The town was in a valley of the Brandywine Creek. In the 1940's there were wooded hills or farm land surrounding it. There were none of the malls, rows of fast food and chain restaurants or housing developments that stretch from small town to small town today. In the 'fifties they would build a farmer's market to the east of town, but that wasn't there yet in 1947.
His little block was quiet and had a splattering of kids his age, those born just the other side of the "Baby Boomers". Apparently he was a gregarious child or so his mom has claimed. He spent plenty of outdoor time with several friends and tended toward speaking out in public. One time at the shoemaker's shop (that seems such a quaint thing now) there was a man with some sort of skin discoloration, perhaps a large birthmark or a burn scar. The Kid blurted out, loudly, something like, "look at that man", embarrassing his mother and grandmother. (He sometimes wonders if his extensive psoriasis was some curse for this youthful rudeness.)

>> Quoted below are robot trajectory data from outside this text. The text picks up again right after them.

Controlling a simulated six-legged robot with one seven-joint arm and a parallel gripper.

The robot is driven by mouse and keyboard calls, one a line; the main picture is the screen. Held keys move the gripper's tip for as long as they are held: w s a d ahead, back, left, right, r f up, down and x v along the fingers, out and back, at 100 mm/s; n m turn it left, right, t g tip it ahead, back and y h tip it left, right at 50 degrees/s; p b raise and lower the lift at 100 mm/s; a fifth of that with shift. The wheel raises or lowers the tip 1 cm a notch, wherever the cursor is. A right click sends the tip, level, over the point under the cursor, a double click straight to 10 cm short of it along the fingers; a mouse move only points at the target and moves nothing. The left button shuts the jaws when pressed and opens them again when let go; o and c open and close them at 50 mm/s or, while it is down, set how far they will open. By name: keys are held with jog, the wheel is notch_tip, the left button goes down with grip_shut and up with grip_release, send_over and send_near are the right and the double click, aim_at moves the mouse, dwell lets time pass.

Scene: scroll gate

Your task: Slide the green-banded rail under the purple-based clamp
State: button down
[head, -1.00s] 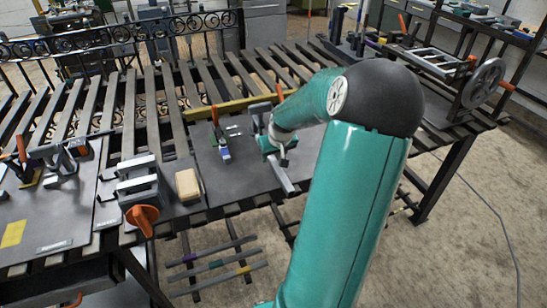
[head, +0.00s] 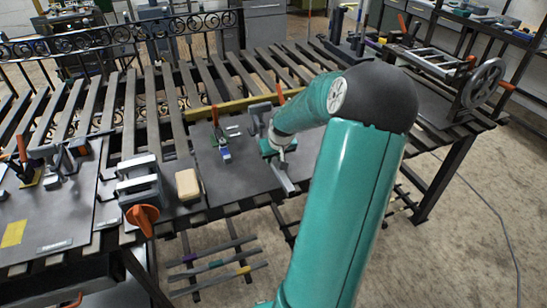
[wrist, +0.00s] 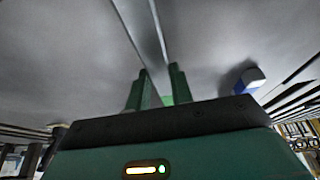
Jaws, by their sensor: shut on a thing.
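My gripper (wrist: 159,88) is shut on a long grey rail (wrist: 148,32). A light green patch shows between the fingers, probably the rail's band. In the head view the rail's near end (head: 285,182) sticks out below my gripper, over the right dark plate (head: 240,178); I cannot tell whether it touches the plate. Upright clamp parts stand behind my gripper, partly hidden by my arm, and their base colour cannot be told. A clamp with a purple-looking part (head: 46,152) stands on the left plate.
A small green-based clamp (head: 220,138) and a blue-and-white block (head: 224,154) are left of my gripper. A tan block (head: 188,184) and a vise with an orange knob (head: 143,216) stand farther left. A yellow bar (head: 235,105) lies behind the plate.

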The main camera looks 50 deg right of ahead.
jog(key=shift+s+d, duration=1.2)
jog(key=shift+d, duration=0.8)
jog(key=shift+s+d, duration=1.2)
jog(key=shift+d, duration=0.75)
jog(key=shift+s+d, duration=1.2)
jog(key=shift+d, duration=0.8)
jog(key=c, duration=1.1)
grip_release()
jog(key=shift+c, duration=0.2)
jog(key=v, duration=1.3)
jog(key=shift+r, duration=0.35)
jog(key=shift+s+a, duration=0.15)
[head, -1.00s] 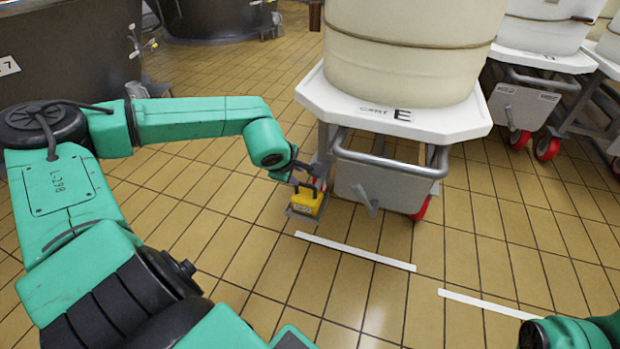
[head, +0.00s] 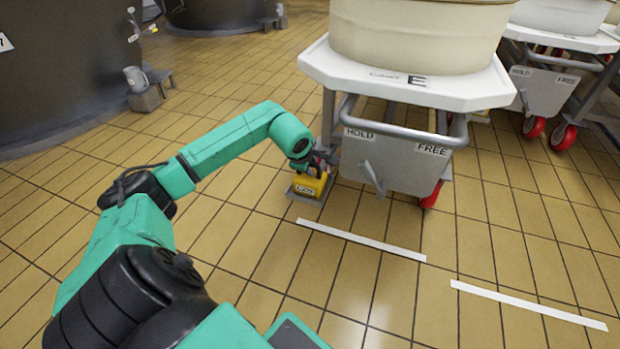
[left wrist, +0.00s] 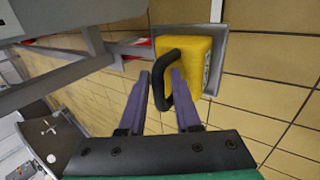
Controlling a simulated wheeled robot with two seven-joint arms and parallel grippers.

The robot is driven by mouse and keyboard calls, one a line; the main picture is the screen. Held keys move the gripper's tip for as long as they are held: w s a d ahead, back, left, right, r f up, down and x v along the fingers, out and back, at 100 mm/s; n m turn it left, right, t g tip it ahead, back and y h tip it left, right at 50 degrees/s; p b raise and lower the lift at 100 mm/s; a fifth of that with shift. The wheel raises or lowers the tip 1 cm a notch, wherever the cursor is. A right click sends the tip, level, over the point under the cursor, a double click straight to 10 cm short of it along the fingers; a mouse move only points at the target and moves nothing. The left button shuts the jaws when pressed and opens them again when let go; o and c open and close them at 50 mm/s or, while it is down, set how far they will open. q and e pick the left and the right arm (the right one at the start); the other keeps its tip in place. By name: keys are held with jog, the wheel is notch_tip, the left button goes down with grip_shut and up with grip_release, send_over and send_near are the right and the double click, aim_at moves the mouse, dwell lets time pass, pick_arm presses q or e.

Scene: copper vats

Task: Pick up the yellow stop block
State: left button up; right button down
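The yellow stop block (head: 307,189) sits on a grey plate (head: 310,198) on the floor, by the front left of cart E (head: 370,80). The left wrist view shows the block (left wrist: 196,45) with its black loop handle (left wrist: 166,55) towards me. My left gripper (left wrist: 161,78) is open, with one purple finger on each side of the handle and visible gaps beside it. In the head view my left gripper (head: 317,166) is at the top of the block and partly hidden by the wrist. My right gripper is out of view.
The cart's grey panel (head: 385,165), marked HOLD and FREE, and its bar (head: 400,133) stand close to the right of the block. White floor strips (head: 360,240) lie in front. Tiled floor to the left is clear. Dark vats (head: 60,70) stand at the back left.

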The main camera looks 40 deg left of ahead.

But sometime in that period his father mustered out after serving during World War II. Before he had joined the Navy, his job had been as a stoker in a steel mill. Now he wanted something different and heard from a friend they were hiring at a trucking company out along the Lincoln Highway. His friend told him, "don't tell 'em you know mechanics or you'll never get out of the garage." His own dad had driven a delivery truck for the family store, so his father applied as a truck driver and got the job. It paid $100 a month plus the house.
Ah, yes, the house, there is the rub. It meant d a place of their own, his dad, mom and he. It also meant they had to move out of the small town several miles east, out past the busy little crossroads called Exton to a place called "Glenloch".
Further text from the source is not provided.